Minor editing of English language required

Author Response

It is our intention to thank you for your feedback, since your input made it possible to improve our work. We addressed all the points in the revised version of the paper (highlighted in GREEN), and below we provide point-by-point replies to them.

Comments and Suggestions for Authors

This paper mentioned fabrication non-idealities affecting the sample devices but does not explore into potential mitigation strategies or the impact of these non-idealities on long-term reliability and performance.

==>> In lines 325-336 we added more extensive considerations about the impact of the described fabrication non-idealities on the reliability that affected the measured samples. We specified that the doping issue has no effect on the reliability of the device, since the latter is solely related to the lifetime of the movable structure. As specified, the obtained sheet resistance of the Polysilicon layer only determines a permanent shift in the attenuation level of the module when the resistor loads the RF signal line.

While the paper discusses the simulation results and measurement outcomes in Figure 3, it would be beneficial to include a more detailed comparison between simulated and measured results, especially where the discrepancies occur. Discuss the reasons for these discrepancies too.

==>> In lines 247-254 we detailed the dynamics related to the fabrication that determine the described discrepancy between the simulated and the measured actuation voltages, highlighting the root cause in the initial tensile stress affecting the structures, which has been mitigated by re-baking.

Add a comparison table that clearly outlines how the proposed work stands against the latest research.

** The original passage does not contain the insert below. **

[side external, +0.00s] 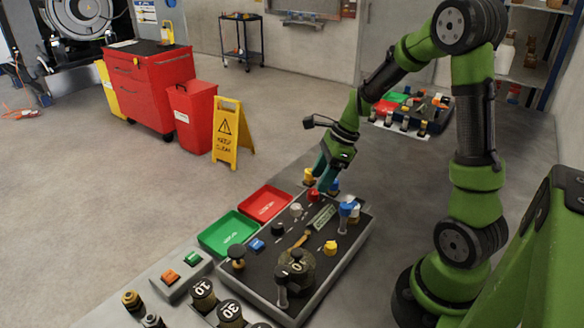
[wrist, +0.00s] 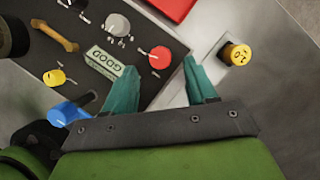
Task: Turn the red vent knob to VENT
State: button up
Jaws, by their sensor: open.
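The red vent knob (wrist: 160,57) is a round knob on the dark panel (wrist: 38,48), near the panel's edge. It also shows in the side view (side external: 314,196), just under my fingers. A short pale mark shows at its left in the wrist view; its exact setting and any VENT label cannot be read. My gripper (wrist: 159,66) has two teal fingers spread apart, with the knob showing between and just beyond their tips. In the side view my gripper (side external: 321,176) points down over the panel's far side. Nothing is held, and contact with the knob cannot be made out.
A grey knob (wrist: 117,25), a GOOD block (wrist: 104,63), a blue handle (wrist: 70,112) and a yellow knob (wrist: 55,77) are close by on the panel. A yellow numbered weight (wrist: 236,54) stands right of it. Red (side external: 265,188) and green (side external: 214,245) trays lie alongside.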

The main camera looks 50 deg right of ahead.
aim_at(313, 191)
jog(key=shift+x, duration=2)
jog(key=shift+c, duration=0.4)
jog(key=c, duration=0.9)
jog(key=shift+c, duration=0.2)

==>> Table 1 has been added at the end of the last section, in which the proposed devices have been compared to recent and similar works populating the recent literature. This comparison has been briefly commented in lines 452-458, underlining the main features of the proposed devices.

Round 2

Reviewer 2 Report

The revised manuscript addresses all the issues raised by this reviewer's. The revised version can be accepted for publication.